The issue of a fire and rescue fee is a difficult one, for several reasons.

The volunteer companies, whose members have traditionally been independent and resistant to additional controls, know that any new money will come with strings attached.

Other volunteers fear that if people begin paying a tax, the companies' relationship with the public will change as citizens begin to look at fire and rescue response as just one more government function, as opposed to a community service provided by volunteers.

As a stopgap, some companies have begun billing insurance companies for service.

The problem with this approach is that not every insurance policy pays in the same way, and fire and rescue companies must pay someone to do the paperwork. A standard fee would be easier for everyone.

It's hard to dispute the need for more revenue for the fire and rescue system. In 2002, association officials estimated that only 25 percent to 40 percent of households and 10 percent of businesses contribute to fund drives.

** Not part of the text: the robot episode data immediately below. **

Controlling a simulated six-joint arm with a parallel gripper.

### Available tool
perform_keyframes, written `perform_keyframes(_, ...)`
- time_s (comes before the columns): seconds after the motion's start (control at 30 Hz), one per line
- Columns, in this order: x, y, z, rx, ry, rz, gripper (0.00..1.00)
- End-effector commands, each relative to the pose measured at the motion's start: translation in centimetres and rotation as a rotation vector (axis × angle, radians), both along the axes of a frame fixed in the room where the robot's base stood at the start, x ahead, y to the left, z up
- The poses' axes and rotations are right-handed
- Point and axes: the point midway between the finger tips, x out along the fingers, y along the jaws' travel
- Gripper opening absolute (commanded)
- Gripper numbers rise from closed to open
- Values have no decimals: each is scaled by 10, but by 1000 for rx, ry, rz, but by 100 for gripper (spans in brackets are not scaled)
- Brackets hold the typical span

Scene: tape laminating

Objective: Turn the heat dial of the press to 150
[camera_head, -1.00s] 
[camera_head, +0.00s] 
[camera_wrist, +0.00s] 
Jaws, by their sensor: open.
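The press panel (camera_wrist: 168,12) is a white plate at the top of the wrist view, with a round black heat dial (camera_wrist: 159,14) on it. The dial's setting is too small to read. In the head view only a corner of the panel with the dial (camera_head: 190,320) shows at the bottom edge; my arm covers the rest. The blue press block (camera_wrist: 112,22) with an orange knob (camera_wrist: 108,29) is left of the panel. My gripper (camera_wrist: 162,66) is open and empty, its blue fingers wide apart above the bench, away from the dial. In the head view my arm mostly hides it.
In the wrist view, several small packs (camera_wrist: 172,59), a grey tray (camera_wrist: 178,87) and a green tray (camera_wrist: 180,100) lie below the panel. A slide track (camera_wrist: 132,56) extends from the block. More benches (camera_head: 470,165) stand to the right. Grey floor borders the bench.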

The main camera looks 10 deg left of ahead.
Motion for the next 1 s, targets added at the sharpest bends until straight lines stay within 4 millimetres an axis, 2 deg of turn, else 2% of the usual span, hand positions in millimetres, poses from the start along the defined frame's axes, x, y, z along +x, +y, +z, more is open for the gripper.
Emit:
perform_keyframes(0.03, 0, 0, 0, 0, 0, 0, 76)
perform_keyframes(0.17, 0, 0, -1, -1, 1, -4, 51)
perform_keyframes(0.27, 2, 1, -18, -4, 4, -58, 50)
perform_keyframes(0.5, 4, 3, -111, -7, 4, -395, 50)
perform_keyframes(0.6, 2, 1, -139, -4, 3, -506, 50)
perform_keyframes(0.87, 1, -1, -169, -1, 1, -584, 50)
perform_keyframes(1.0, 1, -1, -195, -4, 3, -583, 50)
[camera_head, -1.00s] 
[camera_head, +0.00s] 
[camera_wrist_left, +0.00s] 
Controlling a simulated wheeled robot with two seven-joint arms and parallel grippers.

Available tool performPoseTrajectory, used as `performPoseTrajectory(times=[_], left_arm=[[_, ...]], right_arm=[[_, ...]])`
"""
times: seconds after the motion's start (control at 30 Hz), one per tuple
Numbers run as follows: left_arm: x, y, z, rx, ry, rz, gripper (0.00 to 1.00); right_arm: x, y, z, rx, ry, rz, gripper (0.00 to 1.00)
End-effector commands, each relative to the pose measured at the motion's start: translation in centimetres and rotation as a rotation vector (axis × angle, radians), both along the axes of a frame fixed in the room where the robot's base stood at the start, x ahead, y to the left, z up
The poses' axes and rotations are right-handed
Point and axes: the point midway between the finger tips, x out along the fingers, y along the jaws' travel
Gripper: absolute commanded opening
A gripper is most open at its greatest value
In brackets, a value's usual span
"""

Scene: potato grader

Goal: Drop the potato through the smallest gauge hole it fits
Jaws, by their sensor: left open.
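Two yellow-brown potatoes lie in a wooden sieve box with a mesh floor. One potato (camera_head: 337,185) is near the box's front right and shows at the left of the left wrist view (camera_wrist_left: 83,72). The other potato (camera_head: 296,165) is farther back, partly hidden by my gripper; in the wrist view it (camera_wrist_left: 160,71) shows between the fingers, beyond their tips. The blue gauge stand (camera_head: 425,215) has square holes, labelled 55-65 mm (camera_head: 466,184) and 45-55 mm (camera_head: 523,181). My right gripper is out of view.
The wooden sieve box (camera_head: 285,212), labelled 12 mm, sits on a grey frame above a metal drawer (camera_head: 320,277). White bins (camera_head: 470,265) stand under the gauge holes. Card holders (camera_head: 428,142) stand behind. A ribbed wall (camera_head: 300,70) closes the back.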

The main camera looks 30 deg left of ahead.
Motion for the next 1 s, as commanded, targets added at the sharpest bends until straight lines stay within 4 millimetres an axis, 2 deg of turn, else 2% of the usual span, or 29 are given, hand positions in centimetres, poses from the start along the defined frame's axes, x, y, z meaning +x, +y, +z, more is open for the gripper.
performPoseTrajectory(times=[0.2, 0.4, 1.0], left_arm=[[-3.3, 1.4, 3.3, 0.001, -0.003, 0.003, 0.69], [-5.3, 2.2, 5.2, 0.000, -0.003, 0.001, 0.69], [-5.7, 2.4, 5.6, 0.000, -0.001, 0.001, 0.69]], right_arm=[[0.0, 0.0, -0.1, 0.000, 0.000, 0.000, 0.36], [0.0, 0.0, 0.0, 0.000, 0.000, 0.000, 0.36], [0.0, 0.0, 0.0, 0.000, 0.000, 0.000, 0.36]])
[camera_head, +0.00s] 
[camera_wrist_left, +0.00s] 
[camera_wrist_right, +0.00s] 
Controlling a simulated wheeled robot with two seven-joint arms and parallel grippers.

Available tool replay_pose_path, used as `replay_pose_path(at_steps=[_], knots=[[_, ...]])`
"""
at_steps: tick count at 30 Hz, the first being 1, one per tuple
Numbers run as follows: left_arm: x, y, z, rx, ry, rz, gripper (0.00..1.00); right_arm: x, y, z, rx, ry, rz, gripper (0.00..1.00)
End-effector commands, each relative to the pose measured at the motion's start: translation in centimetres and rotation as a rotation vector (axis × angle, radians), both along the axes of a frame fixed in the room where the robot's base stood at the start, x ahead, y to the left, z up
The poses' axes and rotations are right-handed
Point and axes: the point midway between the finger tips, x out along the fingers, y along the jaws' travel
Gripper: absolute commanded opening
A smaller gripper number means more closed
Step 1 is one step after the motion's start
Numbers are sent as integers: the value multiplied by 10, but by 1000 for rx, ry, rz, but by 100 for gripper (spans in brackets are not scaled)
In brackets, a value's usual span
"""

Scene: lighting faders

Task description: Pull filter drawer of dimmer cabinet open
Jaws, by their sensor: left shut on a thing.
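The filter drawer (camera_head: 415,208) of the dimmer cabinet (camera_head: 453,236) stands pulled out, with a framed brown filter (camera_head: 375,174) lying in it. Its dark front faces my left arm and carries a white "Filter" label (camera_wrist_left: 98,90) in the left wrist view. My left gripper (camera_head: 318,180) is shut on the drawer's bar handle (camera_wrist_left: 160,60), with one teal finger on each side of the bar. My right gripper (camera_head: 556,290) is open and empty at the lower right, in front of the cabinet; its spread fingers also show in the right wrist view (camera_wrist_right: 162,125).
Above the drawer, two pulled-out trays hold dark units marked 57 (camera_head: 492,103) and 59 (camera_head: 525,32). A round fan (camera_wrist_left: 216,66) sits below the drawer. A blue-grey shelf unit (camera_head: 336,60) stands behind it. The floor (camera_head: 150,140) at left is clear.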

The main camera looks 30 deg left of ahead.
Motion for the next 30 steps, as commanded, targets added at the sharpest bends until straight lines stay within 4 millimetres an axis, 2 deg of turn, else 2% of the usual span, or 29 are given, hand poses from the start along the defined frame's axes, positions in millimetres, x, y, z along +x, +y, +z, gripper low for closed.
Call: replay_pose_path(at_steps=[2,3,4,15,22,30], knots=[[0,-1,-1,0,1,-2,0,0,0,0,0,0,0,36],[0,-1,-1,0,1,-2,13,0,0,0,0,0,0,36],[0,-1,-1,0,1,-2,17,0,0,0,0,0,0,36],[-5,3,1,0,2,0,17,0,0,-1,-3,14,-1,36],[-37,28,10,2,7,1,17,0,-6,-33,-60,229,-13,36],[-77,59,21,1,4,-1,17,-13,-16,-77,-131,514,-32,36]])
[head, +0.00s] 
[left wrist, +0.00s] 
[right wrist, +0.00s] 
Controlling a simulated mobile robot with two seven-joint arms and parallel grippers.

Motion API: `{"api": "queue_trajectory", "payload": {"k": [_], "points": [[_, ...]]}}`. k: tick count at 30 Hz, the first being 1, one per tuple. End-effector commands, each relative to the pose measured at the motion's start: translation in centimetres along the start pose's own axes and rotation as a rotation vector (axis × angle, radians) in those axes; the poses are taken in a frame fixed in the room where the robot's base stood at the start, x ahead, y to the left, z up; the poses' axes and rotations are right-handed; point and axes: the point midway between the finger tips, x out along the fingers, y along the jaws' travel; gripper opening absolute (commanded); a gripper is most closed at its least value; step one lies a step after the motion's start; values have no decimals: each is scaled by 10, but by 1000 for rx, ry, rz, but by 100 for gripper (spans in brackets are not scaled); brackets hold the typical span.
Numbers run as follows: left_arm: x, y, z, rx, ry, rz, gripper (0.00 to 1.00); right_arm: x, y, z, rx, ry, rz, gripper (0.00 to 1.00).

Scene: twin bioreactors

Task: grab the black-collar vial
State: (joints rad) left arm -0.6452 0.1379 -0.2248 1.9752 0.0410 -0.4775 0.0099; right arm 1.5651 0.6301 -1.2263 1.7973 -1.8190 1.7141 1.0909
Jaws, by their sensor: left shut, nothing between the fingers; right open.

The cost of equipment and personnel continues to climb and one key funding source - tip-jar gambling - is being threatened by a bill that would put it under the control of the state, which would no doubt take a share for its expenses.

The bottom line: Washington County is growing, but the number of volunteers isn't. To make sure services that save lives and property are in place, new funding sources must be found.

We urge elected officials to treat whatever the task force comes up with as a serious attempt to solve a problem that is not going to go away.